## Written instruction
Exactly reproduce the line containing "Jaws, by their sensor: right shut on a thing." together with every line after it, through the end of the entries, and give nothing more.

## Exercise data

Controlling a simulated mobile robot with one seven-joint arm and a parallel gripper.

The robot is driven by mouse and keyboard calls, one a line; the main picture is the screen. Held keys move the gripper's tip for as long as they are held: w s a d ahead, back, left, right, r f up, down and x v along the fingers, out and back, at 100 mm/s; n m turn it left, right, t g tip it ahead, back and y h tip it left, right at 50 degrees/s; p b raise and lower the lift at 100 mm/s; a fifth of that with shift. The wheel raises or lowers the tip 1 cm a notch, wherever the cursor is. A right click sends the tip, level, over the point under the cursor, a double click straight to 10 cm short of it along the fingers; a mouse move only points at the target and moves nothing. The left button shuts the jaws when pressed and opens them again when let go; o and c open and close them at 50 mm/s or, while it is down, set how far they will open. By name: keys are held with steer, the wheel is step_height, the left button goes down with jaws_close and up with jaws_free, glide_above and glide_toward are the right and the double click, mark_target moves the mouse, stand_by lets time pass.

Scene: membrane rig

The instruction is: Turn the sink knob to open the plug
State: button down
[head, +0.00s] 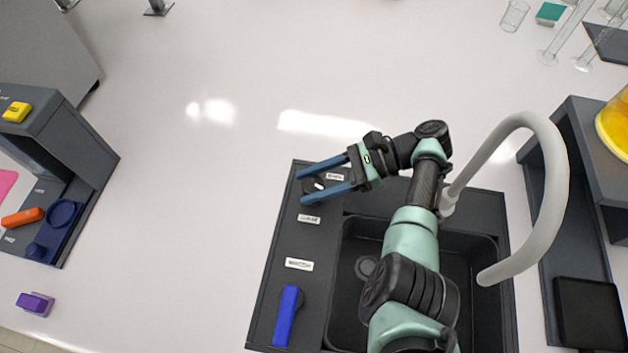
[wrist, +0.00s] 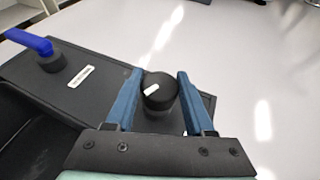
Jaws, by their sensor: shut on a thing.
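The sink knob (head: 312,188) is a round black dial with a white mark, on the far left part of the dark sink unit. It also shows in the wrist view (wrist: 161,98), with the white mark on its top, left of its middle. My gripper (head: 301,187) has one blue finger on each side of the knob and is shut on it; in the wrist view the fingers (wrist: 160,74) flank it. The round plug (head: 366,267) lies in the black basin (head: 347,305). I cannot tell whether it is open.
A blue lever (head: 287,316) sits on the unit's near left part, with white labels (head: 299,264) between. A grey curved faucet (head: 555,180) arches on the right. A dark shelf rig (head: 80,150) stands left. The white counter (head: 190,220) between is mostly clear.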

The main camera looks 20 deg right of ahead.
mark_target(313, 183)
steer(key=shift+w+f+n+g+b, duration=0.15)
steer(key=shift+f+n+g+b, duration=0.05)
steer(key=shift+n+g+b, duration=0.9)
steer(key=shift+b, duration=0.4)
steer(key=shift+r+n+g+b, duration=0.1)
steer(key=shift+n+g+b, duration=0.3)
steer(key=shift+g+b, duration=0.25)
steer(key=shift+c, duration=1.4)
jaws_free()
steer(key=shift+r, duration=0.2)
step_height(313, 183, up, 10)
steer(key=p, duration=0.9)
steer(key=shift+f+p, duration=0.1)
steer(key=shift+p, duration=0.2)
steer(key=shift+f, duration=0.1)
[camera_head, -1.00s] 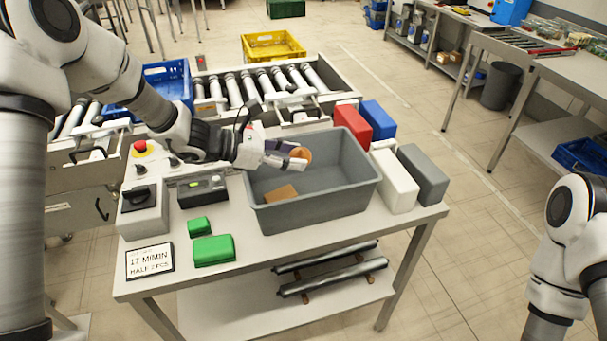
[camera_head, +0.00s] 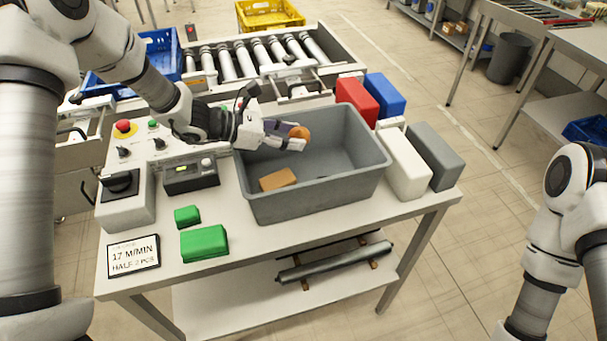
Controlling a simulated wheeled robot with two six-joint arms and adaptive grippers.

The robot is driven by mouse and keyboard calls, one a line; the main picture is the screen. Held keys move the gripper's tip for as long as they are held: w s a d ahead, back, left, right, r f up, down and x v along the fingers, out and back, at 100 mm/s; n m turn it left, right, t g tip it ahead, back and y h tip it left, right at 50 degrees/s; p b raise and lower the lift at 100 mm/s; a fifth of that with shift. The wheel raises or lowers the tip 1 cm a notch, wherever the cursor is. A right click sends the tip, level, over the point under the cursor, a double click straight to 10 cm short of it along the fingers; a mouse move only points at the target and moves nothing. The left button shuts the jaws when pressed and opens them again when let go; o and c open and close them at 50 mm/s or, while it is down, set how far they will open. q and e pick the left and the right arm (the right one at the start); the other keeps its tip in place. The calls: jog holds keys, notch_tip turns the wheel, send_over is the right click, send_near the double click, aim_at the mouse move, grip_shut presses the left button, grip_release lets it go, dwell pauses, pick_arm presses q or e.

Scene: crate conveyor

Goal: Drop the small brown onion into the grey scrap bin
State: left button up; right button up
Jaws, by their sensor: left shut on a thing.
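The small brown onion (camera_head: 299,133) is orange-brown and round and sits at the fingertips of my left gripper (camera_head: 288,138). That gripper is shut on it, with the fingers pointing right. The grey scrap bin (camera_head: 325,199) is an open rectangular tub on the white table. The gripper and onion appear above the bin's opening, towards its back left; their exact height is hard to tell. A small brown block (camera_head: 278,180) lies on the bin floor at the left. My right arm shows at the right edge, but its gripper is out of view.
Red (camera_head: 357,100), blue (camera_head: 384,96), white (camera_head: 407,165) and grey (camera_head: 437,157) blocks stand right of the bin. Green blocks (camera_head: 205,243) and a control box (camera_head: 190,176) are on its left. A roller conveyor (camera_head: 262,55) runs behind.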

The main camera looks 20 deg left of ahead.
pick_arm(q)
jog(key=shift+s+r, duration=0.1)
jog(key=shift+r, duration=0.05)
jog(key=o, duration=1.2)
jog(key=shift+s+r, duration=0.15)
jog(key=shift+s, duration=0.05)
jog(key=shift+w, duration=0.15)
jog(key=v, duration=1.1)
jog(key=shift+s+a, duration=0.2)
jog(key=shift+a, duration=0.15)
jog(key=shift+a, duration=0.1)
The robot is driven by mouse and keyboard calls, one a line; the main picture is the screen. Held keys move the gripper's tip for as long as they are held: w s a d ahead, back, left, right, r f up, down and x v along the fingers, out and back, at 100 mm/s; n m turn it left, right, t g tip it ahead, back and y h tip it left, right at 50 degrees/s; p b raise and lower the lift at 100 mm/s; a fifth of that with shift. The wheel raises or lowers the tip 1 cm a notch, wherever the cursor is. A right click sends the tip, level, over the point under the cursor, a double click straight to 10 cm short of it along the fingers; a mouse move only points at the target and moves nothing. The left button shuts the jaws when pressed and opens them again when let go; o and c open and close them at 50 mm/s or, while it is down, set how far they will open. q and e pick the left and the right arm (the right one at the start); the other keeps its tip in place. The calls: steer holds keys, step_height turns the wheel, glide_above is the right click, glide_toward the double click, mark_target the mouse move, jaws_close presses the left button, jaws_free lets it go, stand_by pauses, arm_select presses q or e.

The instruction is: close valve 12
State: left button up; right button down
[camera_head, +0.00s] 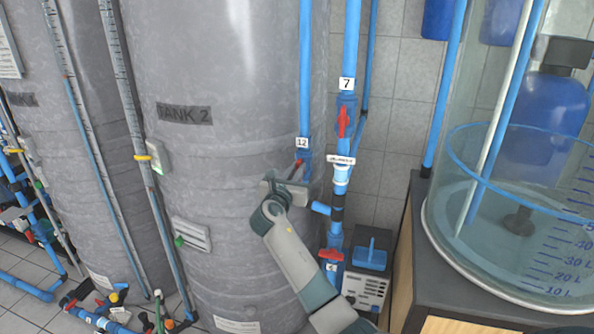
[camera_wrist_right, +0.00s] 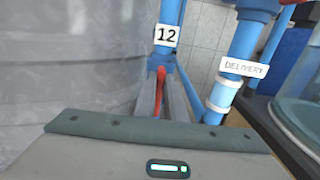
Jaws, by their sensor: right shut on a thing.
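The blue pipe of valve 12 carries a white label "12" (camera_head: 302,143) and runs down in front of the grey tank. The label also shows in the wrist view (camera_wrist_right: 166,35). The red handle of valve 12 (camera_wrist_right: 160,82) sticks out toward my right gripper, just below the label. My right gripper (camera_head: 294,178) is shut on this handle, with the handle between its two fingers in the wrist view (camera_wrist_right: 161,98). The fingers and wrist hide part of the handle and valve body. My left gripper is in neither view.
Valve 7's red handle (camera_head: 343,121) sits on the neighbouring blue pipe, with a "DELIVERY" label (camera_wrist_right: 244,68) below it. A lower red valve (camera_head: 331,255) and a pump box (camera_head: 367,275) stand right of my arm. A glass tank (camera_head: 520,240) stands on the dark-topped cabinet.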

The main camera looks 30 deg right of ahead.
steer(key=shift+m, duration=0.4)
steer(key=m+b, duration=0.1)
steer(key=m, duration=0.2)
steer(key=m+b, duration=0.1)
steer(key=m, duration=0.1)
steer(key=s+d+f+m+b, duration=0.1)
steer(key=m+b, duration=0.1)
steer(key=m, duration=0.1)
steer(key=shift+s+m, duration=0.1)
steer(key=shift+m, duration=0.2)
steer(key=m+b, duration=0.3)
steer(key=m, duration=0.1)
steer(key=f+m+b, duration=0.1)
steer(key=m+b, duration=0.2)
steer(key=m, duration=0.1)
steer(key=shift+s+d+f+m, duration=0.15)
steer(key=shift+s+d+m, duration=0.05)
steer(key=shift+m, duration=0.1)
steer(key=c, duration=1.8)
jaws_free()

## Problem solution
Jaws, by their sensor: right shut on a thing.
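The blue pipe of valve 12 carries a white label "12" (camera_head: 302,143) and runs down in front of the grey tank. The label also shows in the wrist view (camera_wrist_right: 166,35). The red handle of valve 12 (camera_wrist_right: 160,82) sticks out toward my right gripper, just below the label. My right gripper (camera_head: 294,178) is shut on this handle, with the handle between its two fingers in the wrist view (camera_wrist_right: 161,98). The fingers and wrist hide part of the handle and valve body. My left gripper is in neither view.
Valve 7's red handle (camera_head: 343,121) sits on the neighbouring blue pipe, with a "DELIVERY" label (camera_wrist_right: 244,68) below it. A lower red valve (camera_head: 331,255) and a pump box (camera_head: 367,275) stand right of my arm. A glass tank (camera_head: 520,240) stands on the dark-topped cabinet.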

The main camera looks 30 deg right of ahead.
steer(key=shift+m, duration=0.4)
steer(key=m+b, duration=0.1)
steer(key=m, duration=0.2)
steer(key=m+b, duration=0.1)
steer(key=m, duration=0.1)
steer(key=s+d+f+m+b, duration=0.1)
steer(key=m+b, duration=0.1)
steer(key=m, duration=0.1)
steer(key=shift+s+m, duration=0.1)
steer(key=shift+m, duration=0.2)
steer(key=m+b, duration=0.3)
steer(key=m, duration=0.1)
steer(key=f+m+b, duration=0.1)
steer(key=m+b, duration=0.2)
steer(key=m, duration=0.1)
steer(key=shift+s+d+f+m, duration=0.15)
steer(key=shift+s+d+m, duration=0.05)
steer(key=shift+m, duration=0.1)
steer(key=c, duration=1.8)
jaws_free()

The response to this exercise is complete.